What Happened to the Creamy Filling?

What Happens When the Filling Disappears?

Will Cities Become Shells?

Did you know that houses have a lifespan?

There is a lifespan for buildings. They are built to last a given number of years on average. Perhaps it is 75 years, perhaps 50, perhaps 100, but they do have a lifespan. I am not sure about the lifespan of current residential construction, but I suspect many residences built since the Second World War were built with a 75 year lifespan. I am not sure what happens when a building exceeds this lifespan.

I know that there are buildings aging with grace and good upkeep that have become heritage buildings. But I know others don't and have been torn down or rebuilt. However, since WWII there have been huge residential districts where the whole district has been built over a period of perhaps 5 years. What happens to those districts when nearly all the houses reach the end of their functional lifespan at the same time?

I don't have any solutions of course and haven't heard too much of it being a problem. Perhaps it isn't one and something that takes care of itself?

I just remember hearing how houses had a lifespan and was surprised -- thinking they were immortal for some reason. I guess it might be because of all the heritage homes I have seen. The only "falling down" sorts of houses I have seen were abandoned ones.

I do imagine if you own a house you might come upon walls with studs that need replacement because they have rotted, or plumbing that needs to be redone. You might renovate and replace whole walls already and know what is within. Foundations might need to be re-poured. I think that buildings once lasted longer and districts were not built up all at once. Neighbourhoods maybe grew a bit at a time?

We do see apartment blocks come down in groups, but that is because it is time to replace them with newer construction -- the old ones are no longer viable. That works with rental buildings, but what of the more modern idea of strata-condo buildings where each owner might have to be bought out before a building comes down?

So you have a city growing outwards and the core is gradually a cluster of uninhabitable buildings destined for destruction, and whole neighbourhoods might be ready for wrecking ball... what will replace them? I have seen some whole blocks replaced with "monster houses" -- houses that are outsized to the lots -- built to the maximum outmoded bylaws might allow -- which don't suite the character of the neighbourhood at all.

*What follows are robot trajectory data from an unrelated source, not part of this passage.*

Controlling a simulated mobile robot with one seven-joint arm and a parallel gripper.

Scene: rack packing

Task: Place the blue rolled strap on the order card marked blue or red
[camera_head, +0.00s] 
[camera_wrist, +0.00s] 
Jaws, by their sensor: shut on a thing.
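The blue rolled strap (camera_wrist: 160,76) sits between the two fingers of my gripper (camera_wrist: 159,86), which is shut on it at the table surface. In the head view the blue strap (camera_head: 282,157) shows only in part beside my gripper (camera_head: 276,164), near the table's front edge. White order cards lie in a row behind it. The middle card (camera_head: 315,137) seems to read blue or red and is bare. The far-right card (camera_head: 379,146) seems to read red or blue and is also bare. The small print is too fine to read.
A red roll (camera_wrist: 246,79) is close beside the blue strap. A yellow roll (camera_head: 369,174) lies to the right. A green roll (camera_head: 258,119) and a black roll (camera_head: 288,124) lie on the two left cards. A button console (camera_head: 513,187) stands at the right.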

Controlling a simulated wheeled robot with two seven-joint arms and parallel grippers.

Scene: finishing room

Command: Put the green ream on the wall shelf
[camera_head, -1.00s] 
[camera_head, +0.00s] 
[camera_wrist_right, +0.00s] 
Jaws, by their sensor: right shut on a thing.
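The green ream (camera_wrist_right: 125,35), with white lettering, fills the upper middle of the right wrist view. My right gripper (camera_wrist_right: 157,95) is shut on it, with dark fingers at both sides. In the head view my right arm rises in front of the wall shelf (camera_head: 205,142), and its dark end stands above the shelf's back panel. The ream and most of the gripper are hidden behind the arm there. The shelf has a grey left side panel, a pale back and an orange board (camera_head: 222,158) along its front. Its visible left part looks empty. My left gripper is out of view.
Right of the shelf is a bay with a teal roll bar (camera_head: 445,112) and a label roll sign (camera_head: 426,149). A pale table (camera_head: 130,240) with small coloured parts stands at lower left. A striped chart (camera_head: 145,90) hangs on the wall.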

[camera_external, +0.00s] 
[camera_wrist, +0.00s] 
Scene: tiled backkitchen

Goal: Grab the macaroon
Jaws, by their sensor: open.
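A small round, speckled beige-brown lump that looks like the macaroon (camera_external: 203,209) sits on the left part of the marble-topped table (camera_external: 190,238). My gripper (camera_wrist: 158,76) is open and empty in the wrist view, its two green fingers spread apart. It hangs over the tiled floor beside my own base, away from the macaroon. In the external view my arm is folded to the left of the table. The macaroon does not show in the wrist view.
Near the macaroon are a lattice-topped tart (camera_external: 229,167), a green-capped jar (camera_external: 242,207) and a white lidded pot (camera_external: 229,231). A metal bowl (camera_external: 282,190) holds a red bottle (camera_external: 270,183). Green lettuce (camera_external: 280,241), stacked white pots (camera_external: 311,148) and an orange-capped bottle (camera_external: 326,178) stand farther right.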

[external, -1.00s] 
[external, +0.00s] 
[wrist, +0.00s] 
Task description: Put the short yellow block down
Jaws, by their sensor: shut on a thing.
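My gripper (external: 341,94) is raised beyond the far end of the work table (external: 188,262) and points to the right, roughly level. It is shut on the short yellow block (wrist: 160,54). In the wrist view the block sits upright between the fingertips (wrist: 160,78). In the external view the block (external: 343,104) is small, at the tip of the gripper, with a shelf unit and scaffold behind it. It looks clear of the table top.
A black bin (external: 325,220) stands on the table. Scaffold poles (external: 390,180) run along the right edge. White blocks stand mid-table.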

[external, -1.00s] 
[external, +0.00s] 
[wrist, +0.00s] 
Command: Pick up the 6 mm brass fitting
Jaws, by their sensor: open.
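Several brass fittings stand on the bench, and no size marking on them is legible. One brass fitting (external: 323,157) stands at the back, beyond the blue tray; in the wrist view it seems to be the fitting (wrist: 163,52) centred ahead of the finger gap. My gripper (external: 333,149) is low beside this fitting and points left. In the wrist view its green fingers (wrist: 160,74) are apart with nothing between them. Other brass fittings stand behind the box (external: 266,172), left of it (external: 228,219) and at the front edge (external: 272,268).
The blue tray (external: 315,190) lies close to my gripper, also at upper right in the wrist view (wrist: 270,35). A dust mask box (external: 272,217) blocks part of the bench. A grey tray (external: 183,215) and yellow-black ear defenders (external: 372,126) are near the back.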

I know that cities that do plan, are working on actual bylaws that fight things like those "monster houses". At the same time they work to solve problems of increased population, transportation, and other pressures by intelligently increasing population density while keeping neighbourhood character.

I don't think that some neighbourhoods will end up like a hollow left if you squeezed the filling out of a doughnut when the houses have reached retirement ages. Land is far too valuable... still the transition will be... is interesting.

Later!
~ Darrell

109.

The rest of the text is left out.